Sounds familiar… “That’s not the way the world really works anymore. We’re an empire now, and when we act, we create our own reality. And while you’re studying that reality—judiciously, as you will—we’ll act again, creating other new realities, which you can study too, and that’s how things will sort out. We’re history’s actors … and you, all of you, will be left to just study what we do.” – Karl Rove, during the G.W. Bush years
US Ambassador to the Netherlands denies that he ever made comments about Muslim terrorism in the Netherlands and calls a reporter who called him on it fake news. When pointed to a video which shows him saying it, he says, “Well, I never said it was in the Netherlands, and I never called it fake news.”
How do you propose the population of 51 million people leave the country en masse? Where are they going to go? To the US, where bigots like Trump and his supporters are increasing the level of xenophobia?
Oh, you blithely tossed in a suggestion to move to the southern end of the peninsula. How do you expect that to work when there are already millions of people living there?
Because it’s so fucking brilliant to sit by and let a raving loon–who kills his relatives and boasts of his plans to win nuclear war with America–continue to plug away at building better nukes and ICBMs to launch them.
And frankly, with that going on, if I’m president the lives of 51 million South Koreans can not be as high a priority as the lives of 300+million Americans. Not even close.
Your Neville Chamberlain-style “solution” is likely to end up with at least as many Koreans dead, and millions more Americans along with them. :dubious:
The truly frightening thing is that this brand of “drunk idiot at the bar” statesmanship now has its proponents at the highest levels of government. Instead of being laughed at, cut off and sent home in a cab, some ignorant moron with a similar grasp of diplomacy and geopolitics may get us into a world conflict with millions dead.
They don’t have to take it if they don’t want it.
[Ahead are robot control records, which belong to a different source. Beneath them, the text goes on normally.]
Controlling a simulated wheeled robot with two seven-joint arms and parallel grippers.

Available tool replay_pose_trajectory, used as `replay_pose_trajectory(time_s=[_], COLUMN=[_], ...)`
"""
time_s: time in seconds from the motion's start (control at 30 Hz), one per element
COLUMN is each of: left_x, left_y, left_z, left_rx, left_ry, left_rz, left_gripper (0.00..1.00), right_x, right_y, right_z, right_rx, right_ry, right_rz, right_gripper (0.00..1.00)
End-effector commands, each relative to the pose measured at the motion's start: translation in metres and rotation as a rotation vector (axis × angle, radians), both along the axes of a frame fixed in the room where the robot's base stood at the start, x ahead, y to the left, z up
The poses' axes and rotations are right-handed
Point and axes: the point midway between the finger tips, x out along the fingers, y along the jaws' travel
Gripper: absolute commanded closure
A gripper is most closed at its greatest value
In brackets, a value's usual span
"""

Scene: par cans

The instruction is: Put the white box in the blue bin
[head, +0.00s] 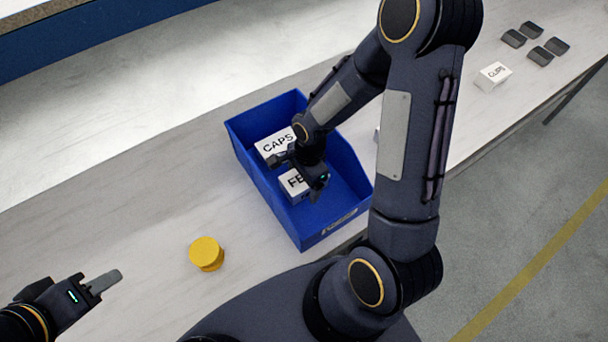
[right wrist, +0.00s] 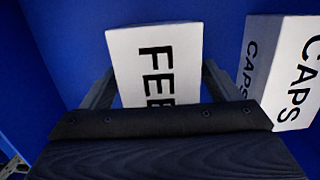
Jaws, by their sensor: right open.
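A white box lettered "FE" (head: 293,186) is inside the blue bin (head: 262,193), partly hidden by my right gripper (head: 300,172). In the right wrist view this box (right wrist: 150,60) reads "FEE", with the rest cut off by the gripper. The open fingers are on either side of it; I cannot tell whether they touch it. A second white box lettered "CAPS" (head: 272,144) is in the bin beside it and also shows in the right wrist view (right wrist: 292,75). My left gripper (head: 105,284) is empty over the table at lower left; its finger gap is not clear.
A yellow round can (head: 206,254) stands on the table left of the bin. Another white lettered box (head: 493,76) and several dark small blocks (head: 540,56) are at the far right. The left table is largely clear.

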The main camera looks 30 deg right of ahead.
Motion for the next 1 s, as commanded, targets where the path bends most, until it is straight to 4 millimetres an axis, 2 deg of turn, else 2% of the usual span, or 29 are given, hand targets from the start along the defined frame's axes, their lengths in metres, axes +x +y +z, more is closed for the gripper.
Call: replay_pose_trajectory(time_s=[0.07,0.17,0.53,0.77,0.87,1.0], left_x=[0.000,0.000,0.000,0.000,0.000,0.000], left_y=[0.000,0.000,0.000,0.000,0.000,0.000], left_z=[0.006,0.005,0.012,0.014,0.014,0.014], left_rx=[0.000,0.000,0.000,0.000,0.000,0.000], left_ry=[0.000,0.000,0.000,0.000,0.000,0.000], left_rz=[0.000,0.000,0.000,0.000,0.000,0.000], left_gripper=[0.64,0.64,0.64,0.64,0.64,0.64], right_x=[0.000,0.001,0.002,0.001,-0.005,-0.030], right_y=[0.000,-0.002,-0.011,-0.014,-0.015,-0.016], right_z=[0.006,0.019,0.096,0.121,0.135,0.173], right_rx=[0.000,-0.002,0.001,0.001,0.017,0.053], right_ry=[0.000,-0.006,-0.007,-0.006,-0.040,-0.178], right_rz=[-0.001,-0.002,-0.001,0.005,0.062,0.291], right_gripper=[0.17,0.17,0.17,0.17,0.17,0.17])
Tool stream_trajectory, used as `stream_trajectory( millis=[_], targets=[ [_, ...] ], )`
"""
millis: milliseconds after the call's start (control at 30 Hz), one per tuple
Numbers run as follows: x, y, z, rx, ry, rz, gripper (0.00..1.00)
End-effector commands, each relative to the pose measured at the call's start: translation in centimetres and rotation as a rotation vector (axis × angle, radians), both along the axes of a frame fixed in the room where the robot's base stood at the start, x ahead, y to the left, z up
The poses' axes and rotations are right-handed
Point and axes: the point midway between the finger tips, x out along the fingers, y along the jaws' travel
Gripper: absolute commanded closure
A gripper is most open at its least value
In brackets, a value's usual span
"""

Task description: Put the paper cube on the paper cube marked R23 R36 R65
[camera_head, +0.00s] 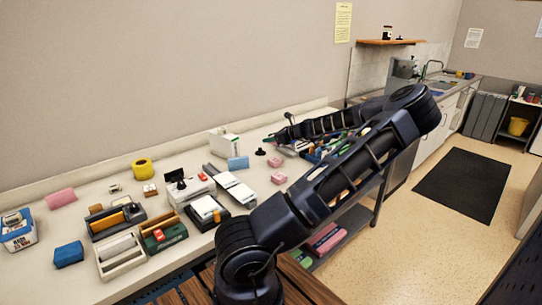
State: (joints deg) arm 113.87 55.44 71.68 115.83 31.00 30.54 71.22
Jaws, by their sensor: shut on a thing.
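My gripper (277,137) is at the far end of my arm, low over the back right part of the table. It is small and dark here. It is shut on a thing that I cannot make out clearly. Two small pink blocks, one (275,161) just below the gripper and one (279,178) nearer the front, look like paper blocks. A light blue block (238,162) stands left of them. A white block (205,206) lies in a black holder. No marking R23 R36 R65 is legible on any block, so I cannot tell which cube is which.
The long table (30,275) is crowded at left with organizers (115,218), a green-fronted box (165,235), a blue block (69,254) and a yellow tape roll (142,168). A white box (225,144) stands at the back. My forearm hides part of the right side.

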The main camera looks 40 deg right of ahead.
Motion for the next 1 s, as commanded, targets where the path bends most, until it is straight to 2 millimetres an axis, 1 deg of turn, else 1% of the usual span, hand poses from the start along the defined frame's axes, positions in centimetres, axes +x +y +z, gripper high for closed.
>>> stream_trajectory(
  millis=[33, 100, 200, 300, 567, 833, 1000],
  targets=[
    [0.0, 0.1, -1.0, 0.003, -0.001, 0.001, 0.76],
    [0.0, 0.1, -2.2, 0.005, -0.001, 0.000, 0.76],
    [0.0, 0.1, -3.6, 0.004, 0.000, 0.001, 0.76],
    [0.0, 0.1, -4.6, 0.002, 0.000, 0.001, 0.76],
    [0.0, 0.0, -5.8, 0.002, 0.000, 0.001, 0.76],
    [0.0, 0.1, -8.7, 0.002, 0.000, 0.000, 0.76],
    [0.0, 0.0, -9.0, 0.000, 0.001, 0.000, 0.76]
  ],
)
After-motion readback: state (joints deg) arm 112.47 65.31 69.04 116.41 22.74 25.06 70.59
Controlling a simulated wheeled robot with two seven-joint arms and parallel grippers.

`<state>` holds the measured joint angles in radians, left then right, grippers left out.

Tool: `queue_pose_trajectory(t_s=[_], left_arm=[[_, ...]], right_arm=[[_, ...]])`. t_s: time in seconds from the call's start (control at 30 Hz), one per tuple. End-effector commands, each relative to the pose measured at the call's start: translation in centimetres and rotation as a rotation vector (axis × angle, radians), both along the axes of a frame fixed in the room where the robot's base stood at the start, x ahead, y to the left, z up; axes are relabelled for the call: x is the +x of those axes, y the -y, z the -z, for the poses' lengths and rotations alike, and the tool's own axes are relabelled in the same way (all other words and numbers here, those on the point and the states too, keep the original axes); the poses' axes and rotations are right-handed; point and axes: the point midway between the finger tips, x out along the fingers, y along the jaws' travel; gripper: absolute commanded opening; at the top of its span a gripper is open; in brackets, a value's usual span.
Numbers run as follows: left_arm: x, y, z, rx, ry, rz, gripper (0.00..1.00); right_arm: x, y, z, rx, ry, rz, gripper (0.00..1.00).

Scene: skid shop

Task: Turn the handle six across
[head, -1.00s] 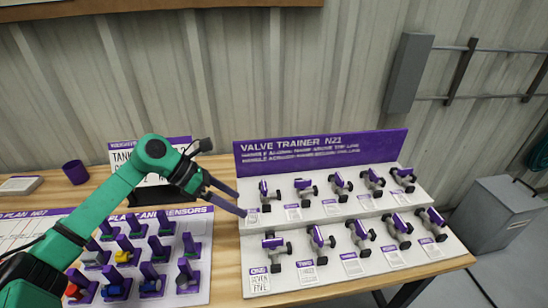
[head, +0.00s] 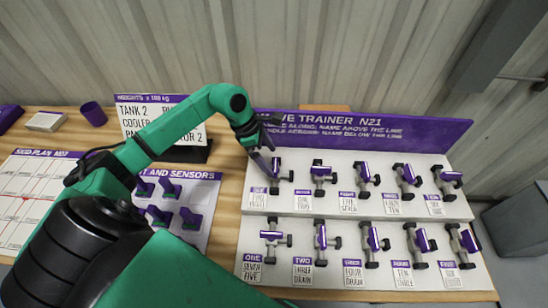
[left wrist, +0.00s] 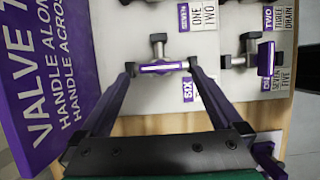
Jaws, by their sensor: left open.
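Handle six is a purple bar (left wrist: 150,68) on a grey valve, beside a label that reads SIX (left wrist: 188,90) in the left wrist view. In the head view, this valve (head: 285,176) is the leftmost of the back row, partly hidden by my gripper. My left gripper (head: 274,148) is open over it. In the left wrist view, the fingertips (left wrist: 161,66) stand at either end of the bar, with the bar between them. I cannot tell whether they touch it. My right gripper is not in view.
The stepped white board (head: 340,205) carries two rows of similar purple-handled valves, with neighbours close to six. The purple sign (head: 420,133) rises behind the back row. A sensor board (head: 213,185) and a tank sign (head: 133,115) stand left on the wooden bench.

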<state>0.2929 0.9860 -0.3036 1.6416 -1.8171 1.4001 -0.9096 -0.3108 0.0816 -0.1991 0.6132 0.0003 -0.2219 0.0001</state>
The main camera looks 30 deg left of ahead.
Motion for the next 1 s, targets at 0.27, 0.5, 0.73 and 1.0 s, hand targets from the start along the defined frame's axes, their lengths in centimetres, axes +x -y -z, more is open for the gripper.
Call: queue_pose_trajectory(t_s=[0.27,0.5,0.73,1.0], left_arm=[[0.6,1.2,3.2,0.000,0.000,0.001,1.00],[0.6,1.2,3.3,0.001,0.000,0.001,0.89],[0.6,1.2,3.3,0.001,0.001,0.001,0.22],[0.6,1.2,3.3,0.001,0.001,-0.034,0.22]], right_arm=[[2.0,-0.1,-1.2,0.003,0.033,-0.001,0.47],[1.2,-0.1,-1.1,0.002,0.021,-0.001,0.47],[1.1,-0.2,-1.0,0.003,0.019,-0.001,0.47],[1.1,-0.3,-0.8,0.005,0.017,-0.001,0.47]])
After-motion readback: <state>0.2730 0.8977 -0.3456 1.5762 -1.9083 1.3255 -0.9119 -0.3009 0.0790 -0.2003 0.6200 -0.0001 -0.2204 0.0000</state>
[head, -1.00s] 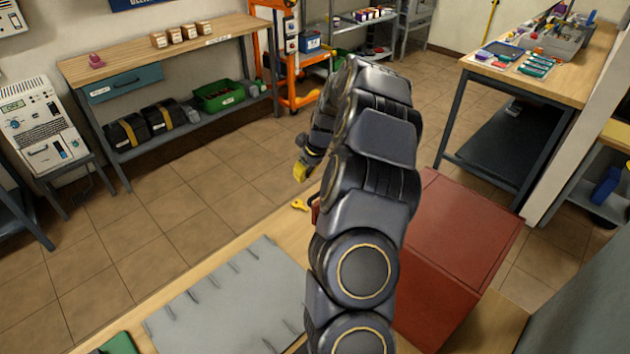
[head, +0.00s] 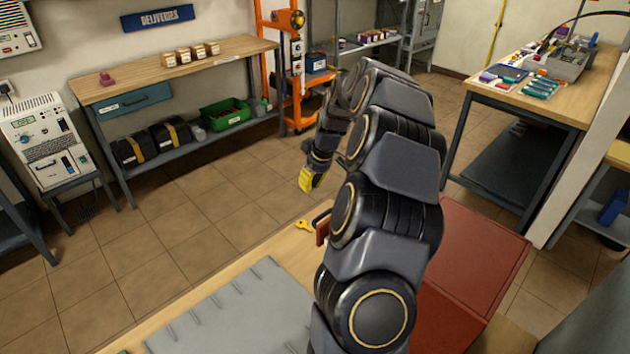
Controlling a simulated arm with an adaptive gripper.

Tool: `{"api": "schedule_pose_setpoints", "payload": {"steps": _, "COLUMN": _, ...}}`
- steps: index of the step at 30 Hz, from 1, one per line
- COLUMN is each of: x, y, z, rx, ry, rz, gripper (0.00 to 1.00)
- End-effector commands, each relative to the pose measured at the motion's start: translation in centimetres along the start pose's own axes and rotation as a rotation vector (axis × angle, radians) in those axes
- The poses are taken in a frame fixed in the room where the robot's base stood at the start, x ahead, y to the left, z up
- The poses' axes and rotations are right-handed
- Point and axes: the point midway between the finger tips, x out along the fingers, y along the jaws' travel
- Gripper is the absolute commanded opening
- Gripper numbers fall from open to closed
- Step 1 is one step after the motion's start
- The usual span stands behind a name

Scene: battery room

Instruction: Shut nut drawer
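A red cabinet (head: 478,258) stands on the wooden bench, partly behind my arm. A red drawer front (head: 322,232) with a dark handle (head: 320,216) sticks out to the left of my arm. I cannot read a label on it, so I cannot tell whether it is the nut drawer. How far it is pulled out is hidden by my arm. My gripper (head: 309,182) has yellow fingertips pointing down. It appears above and slightly left of the handle in the picture, apart from it. Its finger opening is too small to judge.
A yellow key-like piece (head: 303,225) lies at the bench's far edge, near the handle. A grey mat (head: 235,315) covers the bench at front left. A teal drawer (head: 133,101) sits under the back-left workbench (head: 235,50). Tiled floor between is clear.

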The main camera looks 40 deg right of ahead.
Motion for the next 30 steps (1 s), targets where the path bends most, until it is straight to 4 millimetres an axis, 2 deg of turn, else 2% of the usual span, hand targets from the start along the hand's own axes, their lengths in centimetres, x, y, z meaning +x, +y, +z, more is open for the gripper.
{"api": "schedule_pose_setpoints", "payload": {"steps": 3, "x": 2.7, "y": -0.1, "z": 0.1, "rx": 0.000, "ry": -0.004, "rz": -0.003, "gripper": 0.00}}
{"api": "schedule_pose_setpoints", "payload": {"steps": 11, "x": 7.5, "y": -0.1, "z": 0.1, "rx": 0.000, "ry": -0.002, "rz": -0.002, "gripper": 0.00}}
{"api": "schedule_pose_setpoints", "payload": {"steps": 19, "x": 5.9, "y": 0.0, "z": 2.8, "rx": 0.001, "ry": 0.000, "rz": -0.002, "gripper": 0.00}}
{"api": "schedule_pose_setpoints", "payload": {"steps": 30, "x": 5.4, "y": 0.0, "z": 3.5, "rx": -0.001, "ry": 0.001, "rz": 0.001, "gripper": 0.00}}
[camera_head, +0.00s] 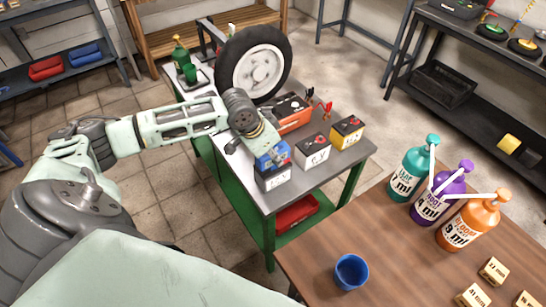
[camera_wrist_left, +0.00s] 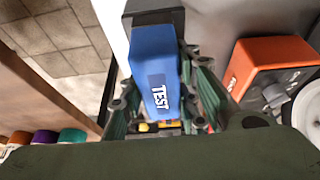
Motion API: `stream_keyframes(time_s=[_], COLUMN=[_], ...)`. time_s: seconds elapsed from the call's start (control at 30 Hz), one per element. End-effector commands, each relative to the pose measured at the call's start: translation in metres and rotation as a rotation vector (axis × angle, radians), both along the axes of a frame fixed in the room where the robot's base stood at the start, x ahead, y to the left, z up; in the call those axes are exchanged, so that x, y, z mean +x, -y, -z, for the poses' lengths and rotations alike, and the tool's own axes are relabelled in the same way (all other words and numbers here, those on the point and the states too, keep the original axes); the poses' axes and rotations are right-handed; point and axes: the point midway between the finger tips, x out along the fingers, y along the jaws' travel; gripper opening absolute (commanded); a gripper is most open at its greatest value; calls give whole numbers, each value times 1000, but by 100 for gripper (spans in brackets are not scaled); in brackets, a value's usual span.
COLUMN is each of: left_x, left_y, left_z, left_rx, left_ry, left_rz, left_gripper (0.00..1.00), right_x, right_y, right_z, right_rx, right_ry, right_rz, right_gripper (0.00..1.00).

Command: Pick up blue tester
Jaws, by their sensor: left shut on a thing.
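The blue tester (camera_head: 272,156) is over the near corner of the green-framed workbench (camera_head: 232,165), by the top of a white battery (camera_head: 273,180). In the left wrist view the blue tester (camera_wrist_left: 156,70) shows its TEST label between the fingers. My left gripper (camera_head: 262,143) comes from the left and is shut on the tester; its fingers (camera_wrist_left: 160,100) lie along both sides of it. I cannot tell whether the tester touches the battery. My right gripper is not in view.
A white battery (camera_head: 313,150) and a yellow-topped battery (camera_head: 347,131) stand to the right. An orange box (camera_head: 294,118) and a wheel (camera_head: 253,64) are behind. The wooden table (camera_head: 310,255) holds a blue cup (camera_head: 351,271) and an orange pump bottle (camera_head: 470,223).

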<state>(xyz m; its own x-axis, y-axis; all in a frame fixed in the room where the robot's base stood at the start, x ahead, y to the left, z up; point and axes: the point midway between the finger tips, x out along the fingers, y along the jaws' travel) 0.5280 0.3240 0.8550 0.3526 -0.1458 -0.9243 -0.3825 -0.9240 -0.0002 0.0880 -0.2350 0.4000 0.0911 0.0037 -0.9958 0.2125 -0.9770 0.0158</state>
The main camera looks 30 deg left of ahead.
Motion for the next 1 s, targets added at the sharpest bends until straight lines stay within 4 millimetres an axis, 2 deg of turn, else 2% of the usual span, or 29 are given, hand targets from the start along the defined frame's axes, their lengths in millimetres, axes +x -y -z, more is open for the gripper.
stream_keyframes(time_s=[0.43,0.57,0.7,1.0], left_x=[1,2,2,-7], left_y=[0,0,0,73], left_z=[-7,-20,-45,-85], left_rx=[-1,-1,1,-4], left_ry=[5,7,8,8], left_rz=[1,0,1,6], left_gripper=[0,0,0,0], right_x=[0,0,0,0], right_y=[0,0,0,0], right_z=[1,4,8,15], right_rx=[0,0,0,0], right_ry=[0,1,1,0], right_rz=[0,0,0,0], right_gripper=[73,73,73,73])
But at least by offering, they’d know we weren’t trying to get our military on their border.
We could just leave it occupied by no one, like Somalia was for several years there. Not a great outcome (there are none on the menu), but it’s better than having an organized and very hostile government working on nukes and ICBMs to deliver them.
WTF? Do you really believe you are making sense here? My solution is to not agitate for a shooting war. Another part of my solution is to recognize that China is very much involved and has its own concerns about a change in the status quo on the Korean peninsula.
FYI: My wife happens to be one of those 51 million South Koreans and is still living in in the southern part of South Korea. What happens there is not just some abstract discussion for me.
By the way, thanks for admitting your lack of actual concern for Koreans.
China doesn’t care about our military on their border; they already have unfriendly democracies bordering their territory. As others have stated–and you continue to ignore–what China cares about is what it calls stability on the Korean peninsula. They recognize that a major change in North Korea would likely lead to a massive influx into China of not just a few, but millions of refugees from North Korea. China is already having problems dealing with populations that do not enjoy being ruled by China. While the PLA is currently modernizing and professionalizing, it still has a long way to go. The population providing recruits to the PLA is more educated than that of the 1950s and isn’t likely to sacrifice themselves blindly for the current NK regime, which the general public, as opposed to the government, in China is not fond of.
If the PRC were to attempt to occupy any part of the Korean peninsula, it would be a disaster exponentially worse than the Irish Troubles. Leaving a power vacuum in the North would also be disastrous, for both humanitarian and economic reasons. After all, China does rely on resources from tbe DPRK for the economy in one Chinese region.
You, yet again, are stumbling into a topic where not only are you completely clueless, but are again managing to show how unamerican you actually are. In short, you’re the perfect trumpster.
Can you expand your thoughts on this? I’ve often wondered if that would not be better - China just taking over North Korea as a new province or whatever.
There are still people alive in both Koreas who experienced Japanese rule. Of course their children and grandchildren have been taught how evil foreign rule was. The PLA is not likely to be seen as a great thing. Consider akso that a number of ethnic Korean Chinese families have members who are DPRK citizens still in North Korea.
Besides that, China does have to worry about its government spending. There is a lot more on their plate than staging a revolution in another country, a country whose remaining population won’t be happy with foreign occupation. China still has a population problem, not likely to be alleviated with an influx of refugees. Of course there is also the danger of setting a precededentt of allowing peopke to flee a country in search of freedom. That could have dire consequenses on the other side of China, not to mention right there in the ethnic Korean part.
No, China really doesn’t have all that many good options either.